*Task description*:
Below are several records. Retype exactly those lines running from the one with "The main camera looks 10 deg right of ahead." through the one with "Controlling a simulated", end lines included, and no others.

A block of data
-- Start --
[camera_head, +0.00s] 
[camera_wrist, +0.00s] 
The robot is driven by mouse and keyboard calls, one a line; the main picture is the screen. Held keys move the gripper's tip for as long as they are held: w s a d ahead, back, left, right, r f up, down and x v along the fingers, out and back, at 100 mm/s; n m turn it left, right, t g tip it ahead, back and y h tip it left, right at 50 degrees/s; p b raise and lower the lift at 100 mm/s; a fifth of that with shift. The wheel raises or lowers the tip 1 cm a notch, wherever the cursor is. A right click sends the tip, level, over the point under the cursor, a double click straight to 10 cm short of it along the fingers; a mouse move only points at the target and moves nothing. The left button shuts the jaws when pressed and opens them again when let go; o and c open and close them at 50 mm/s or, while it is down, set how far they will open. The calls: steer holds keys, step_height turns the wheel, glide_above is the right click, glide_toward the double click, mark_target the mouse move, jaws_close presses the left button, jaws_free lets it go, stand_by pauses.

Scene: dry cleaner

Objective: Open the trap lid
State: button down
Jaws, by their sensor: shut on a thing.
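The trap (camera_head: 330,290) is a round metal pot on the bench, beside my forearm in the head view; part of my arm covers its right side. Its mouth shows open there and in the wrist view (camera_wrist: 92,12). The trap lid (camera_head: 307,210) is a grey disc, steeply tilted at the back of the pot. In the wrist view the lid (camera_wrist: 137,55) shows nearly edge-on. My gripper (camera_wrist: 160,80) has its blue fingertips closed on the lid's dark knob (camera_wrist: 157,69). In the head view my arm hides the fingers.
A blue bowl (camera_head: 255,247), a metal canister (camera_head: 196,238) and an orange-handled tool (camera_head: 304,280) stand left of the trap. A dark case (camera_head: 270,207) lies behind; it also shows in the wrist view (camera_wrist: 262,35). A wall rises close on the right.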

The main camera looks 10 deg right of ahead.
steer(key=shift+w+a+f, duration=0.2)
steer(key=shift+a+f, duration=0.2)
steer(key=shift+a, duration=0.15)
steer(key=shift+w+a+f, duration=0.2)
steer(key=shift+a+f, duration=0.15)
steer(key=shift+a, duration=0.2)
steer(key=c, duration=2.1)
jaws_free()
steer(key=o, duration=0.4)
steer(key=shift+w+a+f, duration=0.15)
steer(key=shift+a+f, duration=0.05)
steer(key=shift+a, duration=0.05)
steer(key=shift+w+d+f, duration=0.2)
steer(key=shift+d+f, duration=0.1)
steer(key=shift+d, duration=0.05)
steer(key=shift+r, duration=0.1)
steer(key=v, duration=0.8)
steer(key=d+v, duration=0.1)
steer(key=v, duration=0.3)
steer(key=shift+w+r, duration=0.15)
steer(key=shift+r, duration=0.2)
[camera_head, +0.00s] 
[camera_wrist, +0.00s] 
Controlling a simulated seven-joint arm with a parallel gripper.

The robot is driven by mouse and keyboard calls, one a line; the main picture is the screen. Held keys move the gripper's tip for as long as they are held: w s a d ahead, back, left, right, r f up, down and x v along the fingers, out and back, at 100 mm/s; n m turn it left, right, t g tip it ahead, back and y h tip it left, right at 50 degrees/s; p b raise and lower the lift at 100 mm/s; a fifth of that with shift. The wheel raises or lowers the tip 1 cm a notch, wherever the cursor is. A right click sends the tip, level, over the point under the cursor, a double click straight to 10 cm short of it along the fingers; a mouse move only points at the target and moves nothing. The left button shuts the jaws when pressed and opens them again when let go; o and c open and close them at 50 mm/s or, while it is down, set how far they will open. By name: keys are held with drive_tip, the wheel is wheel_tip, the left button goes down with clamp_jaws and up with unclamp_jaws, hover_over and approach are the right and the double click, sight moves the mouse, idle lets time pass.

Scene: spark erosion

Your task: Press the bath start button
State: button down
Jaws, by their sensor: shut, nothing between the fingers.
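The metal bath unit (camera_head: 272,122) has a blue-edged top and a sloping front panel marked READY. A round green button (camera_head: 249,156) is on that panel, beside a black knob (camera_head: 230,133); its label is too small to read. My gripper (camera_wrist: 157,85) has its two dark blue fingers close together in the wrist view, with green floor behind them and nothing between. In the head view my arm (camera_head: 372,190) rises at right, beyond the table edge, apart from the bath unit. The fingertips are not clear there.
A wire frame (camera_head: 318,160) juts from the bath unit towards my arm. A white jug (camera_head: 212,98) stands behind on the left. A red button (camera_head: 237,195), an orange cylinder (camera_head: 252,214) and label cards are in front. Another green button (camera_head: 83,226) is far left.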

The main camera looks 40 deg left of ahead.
-- End --
*Result of the exercise*:
The main camera looks 10 deg right of ahead.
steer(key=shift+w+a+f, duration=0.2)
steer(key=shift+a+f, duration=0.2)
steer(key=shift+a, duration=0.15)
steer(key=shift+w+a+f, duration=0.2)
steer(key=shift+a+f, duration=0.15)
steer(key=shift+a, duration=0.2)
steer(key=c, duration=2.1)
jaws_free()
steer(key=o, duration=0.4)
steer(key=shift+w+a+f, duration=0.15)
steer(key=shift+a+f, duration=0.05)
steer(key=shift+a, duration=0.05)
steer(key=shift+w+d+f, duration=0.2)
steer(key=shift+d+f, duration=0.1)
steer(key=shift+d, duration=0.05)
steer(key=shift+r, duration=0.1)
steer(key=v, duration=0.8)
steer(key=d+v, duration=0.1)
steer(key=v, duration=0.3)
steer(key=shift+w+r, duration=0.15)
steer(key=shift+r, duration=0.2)
[camera_head, +0.00s] 
[camera_wrist, +0.00s] 
Controlling a simulated seven-joint arm with a parallel gripper.

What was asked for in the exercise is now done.